Manipulation episode records:
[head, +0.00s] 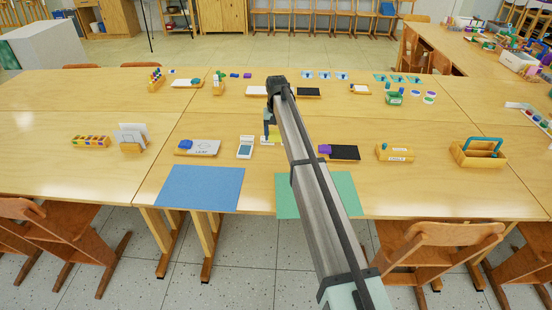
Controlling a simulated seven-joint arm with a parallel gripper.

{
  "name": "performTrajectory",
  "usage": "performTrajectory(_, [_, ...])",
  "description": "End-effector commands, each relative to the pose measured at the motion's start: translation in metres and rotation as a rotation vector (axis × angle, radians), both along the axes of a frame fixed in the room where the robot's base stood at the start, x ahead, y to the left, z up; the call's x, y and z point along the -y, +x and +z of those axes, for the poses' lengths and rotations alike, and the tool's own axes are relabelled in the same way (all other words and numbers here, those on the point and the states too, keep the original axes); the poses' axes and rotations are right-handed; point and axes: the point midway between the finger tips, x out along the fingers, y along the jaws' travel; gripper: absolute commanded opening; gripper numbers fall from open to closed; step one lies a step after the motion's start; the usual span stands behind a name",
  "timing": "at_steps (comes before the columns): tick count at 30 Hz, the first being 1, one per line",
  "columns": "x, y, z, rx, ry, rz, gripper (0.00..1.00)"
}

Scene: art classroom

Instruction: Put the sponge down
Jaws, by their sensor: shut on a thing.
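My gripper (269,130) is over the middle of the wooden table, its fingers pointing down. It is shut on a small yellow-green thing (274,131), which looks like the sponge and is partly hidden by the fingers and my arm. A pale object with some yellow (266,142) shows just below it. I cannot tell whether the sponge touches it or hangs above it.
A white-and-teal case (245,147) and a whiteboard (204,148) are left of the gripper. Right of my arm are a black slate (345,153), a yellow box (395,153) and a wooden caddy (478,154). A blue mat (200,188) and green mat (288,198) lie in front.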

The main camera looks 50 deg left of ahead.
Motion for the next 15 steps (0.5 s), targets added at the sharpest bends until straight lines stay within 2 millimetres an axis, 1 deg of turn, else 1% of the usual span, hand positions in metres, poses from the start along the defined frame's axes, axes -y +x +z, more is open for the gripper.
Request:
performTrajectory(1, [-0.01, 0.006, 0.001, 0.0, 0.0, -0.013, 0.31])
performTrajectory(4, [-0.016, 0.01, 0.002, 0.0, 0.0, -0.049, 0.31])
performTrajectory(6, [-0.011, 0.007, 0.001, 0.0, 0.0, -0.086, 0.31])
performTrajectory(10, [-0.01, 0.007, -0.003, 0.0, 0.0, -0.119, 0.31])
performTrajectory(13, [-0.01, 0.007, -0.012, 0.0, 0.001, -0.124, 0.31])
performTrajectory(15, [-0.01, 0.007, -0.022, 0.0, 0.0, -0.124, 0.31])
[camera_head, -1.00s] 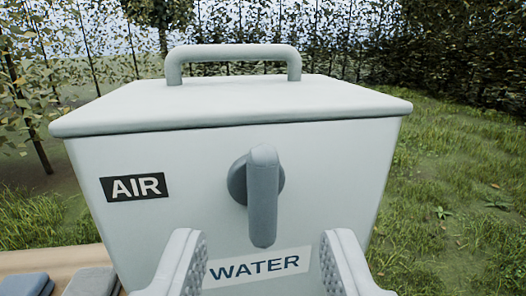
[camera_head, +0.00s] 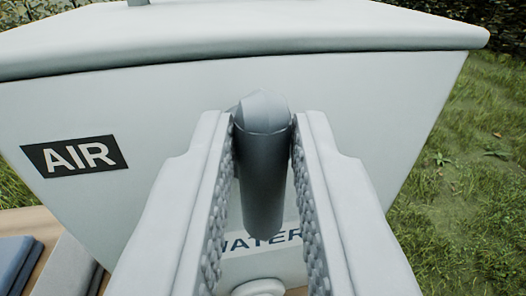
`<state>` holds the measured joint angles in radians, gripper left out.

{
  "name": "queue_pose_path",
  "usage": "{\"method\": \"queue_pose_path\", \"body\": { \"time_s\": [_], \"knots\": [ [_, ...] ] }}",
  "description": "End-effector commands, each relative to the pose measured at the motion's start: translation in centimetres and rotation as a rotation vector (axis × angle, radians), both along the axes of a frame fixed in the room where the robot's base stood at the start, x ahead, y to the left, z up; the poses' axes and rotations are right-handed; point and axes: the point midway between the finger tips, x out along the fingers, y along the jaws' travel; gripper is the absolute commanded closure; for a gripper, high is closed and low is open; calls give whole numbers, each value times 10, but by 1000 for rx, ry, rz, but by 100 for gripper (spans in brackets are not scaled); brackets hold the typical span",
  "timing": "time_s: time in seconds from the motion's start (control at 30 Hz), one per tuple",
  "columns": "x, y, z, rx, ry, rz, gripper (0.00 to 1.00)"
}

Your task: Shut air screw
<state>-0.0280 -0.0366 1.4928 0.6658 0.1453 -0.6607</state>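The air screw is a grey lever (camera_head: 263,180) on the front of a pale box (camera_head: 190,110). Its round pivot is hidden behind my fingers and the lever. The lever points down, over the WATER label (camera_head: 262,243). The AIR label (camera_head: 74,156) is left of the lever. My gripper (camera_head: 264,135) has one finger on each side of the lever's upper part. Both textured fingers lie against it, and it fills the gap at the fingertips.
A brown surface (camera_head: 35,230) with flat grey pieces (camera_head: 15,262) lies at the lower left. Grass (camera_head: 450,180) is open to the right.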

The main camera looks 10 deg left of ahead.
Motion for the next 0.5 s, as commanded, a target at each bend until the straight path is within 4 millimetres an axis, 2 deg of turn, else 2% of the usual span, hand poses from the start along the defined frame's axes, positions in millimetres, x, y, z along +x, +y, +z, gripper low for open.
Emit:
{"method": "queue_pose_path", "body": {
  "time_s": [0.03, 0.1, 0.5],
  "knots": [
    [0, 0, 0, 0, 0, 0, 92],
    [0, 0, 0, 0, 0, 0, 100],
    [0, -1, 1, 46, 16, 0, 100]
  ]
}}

---

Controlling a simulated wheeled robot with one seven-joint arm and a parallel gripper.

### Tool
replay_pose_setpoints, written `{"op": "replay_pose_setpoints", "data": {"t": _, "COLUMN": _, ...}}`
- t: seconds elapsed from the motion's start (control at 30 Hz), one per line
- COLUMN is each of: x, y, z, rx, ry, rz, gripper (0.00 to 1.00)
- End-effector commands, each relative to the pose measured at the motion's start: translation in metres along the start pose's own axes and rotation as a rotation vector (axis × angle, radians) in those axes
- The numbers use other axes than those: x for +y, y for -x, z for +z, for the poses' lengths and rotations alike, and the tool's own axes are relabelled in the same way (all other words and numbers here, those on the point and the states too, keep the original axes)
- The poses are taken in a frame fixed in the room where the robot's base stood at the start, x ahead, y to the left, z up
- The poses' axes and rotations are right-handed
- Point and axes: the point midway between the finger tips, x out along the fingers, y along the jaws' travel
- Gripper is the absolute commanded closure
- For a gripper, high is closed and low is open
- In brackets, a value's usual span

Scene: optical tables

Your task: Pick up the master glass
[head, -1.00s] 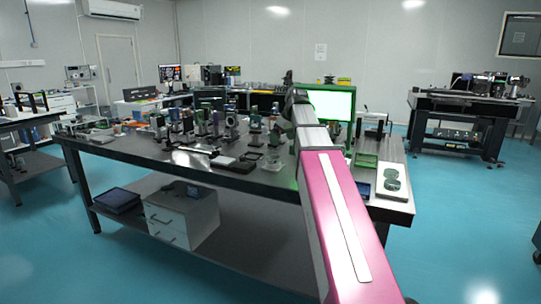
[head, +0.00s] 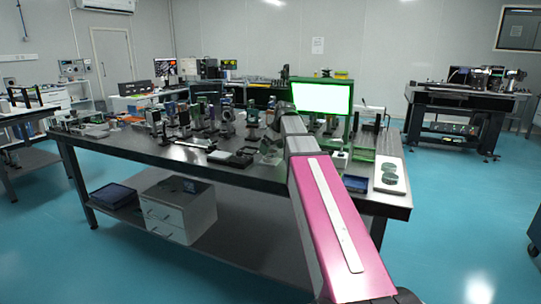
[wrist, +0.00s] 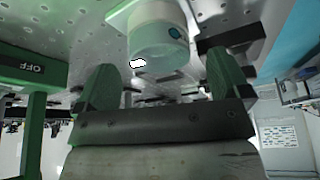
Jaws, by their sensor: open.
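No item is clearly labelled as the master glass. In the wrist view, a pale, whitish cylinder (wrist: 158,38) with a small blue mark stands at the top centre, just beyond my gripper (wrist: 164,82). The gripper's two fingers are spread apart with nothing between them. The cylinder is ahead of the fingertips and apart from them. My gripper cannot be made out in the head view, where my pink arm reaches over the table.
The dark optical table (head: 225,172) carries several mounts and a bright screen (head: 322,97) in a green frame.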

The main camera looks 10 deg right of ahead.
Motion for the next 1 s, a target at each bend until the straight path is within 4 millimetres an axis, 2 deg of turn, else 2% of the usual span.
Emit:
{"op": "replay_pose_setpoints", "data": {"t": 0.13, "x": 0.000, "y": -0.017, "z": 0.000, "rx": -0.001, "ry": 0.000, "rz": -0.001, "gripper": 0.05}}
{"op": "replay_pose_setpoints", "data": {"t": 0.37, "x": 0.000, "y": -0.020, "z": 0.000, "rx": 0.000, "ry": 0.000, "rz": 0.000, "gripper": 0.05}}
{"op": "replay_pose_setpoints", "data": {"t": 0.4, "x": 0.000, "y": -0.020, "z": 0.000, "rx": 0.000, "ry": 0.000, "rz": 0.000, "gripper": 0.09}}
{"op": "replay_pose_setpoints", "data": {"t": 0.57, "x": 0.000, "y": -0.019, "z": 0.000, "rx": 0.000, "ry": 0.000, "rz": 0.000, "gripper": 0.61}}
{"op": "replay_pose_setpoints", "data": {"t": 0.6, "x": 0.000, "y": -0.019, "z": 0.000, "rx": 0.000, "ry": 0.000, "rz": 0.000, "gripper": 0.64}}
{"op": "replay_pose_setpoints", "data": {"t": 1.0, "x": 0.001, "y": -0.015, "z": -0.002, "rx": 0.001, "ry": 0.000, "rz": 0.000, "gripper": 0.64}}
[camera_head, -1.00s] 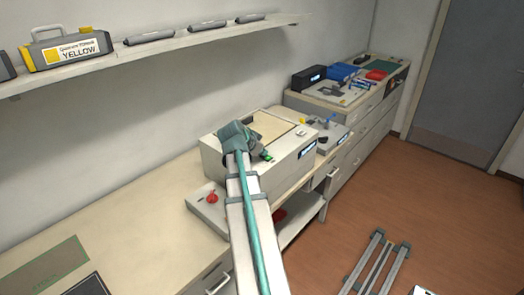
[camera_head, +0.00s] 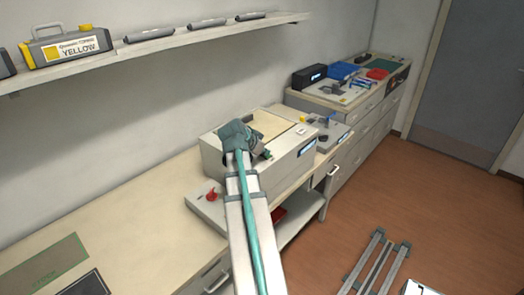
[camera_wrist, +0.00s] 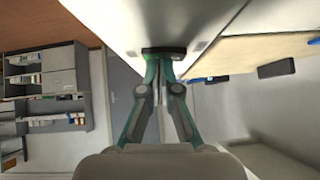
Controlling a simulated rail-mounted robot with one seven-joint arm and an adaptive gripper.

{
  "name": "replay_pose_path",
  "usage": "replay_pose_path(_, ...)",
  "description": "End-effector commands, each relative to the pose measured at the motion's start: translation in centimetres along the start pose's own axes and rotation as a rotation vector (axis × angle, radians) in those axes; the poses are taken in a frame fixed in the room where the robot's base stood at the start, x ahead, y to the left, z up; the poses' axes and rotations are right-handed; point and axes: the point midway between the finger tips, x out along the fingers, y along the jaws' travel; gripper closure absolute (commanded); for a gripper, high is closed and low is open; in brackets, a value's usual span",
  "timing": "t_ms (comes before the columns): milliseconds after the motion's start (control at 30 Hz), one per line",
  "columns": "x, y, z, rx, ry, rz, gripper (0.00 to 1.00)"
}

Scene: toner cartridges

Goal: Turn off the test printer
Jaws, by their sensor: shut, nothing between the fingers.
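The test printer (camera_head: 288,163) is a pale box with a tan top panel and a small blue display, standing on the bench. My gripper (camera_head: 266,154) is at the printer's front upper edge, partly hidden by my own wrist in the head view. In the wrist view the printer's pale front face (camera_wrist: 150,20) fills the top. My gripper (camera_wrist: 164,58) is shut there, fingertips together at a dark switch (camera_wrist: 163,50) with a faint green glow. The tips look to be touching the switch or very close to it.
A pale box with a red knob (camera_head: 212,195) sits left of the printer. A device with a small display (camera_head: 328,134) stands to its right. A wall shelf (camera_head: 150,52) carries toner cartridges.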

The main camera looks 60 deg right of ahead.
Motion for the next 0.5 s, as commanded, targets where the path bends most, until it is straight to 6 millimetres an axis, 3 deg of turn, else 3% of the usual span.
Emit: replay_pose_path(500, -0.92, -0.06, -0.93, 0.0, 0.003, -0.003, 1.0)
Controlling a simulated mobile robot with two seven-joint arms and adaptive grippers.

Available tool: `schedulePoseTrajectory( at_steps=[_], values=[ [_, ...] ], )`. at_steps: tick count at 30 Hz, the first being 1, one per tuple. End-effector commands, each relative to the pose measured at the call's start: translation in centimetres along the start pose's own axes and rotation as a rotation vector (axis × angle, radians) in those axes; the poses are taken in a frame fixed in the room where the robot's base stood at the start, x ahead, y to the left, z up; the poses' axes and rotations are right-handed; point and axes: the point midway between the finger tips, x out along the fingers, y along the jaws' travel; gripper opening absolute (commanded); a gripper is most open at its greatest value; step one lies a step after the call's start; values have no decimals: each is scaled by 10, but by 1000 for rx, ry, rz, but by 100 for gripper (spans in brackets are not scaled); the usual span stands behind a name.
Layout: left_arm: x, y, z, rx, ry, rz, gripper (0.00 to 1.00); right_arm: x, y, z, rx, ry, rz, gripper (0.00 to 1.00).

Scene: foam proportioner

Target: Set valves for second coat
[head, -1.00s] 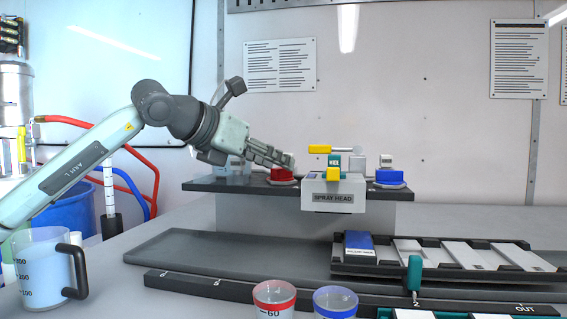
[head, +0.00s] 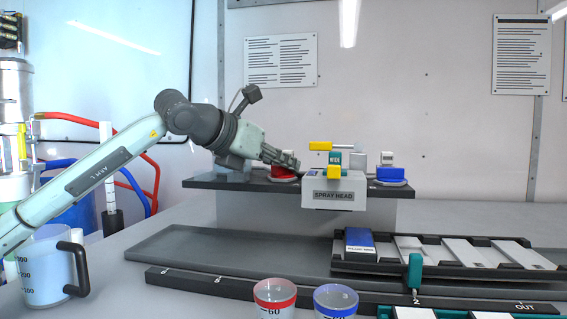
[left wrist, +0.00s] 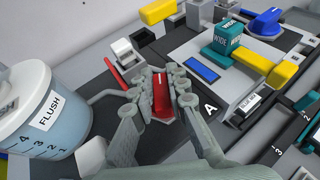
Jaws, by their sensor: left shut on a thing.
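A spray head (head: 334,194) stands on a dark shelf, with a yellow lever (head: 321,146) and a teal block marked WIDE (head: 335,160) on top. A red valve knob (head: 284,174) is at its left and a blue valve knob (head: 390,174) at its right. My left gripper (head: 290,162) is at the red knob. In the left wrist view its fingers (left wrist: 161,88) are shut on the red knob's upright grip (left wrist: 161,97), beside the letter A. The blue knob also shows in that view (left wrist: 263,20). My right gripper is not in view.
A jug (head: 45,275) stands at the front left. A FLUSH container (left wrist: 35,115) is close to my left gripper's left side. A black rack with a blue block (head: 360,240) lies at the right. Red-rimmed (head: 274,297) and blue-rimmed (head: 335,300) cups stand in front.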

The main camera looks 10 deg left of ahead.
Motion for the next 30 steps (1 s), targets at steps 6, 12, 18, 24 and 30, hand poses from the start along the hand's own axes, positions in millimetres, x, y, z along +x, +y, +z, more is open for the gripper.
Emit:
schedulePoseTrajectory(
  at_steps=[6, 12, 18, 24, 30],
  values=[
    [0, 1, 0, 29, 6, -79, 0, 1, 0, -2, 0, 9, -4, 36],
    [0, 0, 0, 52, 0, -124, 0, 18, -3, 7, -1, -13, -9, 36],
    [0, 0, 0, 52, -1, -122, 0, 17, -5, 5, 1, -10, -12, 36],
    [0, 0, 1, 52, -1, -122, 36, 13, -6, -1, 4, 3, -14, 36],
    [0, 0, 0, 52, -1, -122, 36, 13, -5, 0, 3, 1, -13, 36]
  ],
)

* _Written instruction_
Copy all lines from the material that contain "targets".

* _Full solution_
Motion for the next 15 steps (0.5 s), targets added at the sharpest bends until straight lines stay within 2 millimetres an axis, 1 deg of turn, else 1% of the usual span, hand positions in metres, poses from the start along the defined frame's axes, axes -y +x +z, more is open for the gripper.
Motion for the next 0.5 s, as commanded, targets where the path bends most, until it is straight to 6 millimetres an axis, 3 deg of turn, else 3% of the usual span.
Motion for the next 30 steps (1 s), targets at steps 6, 12, 18, 24 and 30, hand poses from the start along the hand's own axes, positions in millimetres, x, y, z along +x, +y, +z, more is open for the gripper.

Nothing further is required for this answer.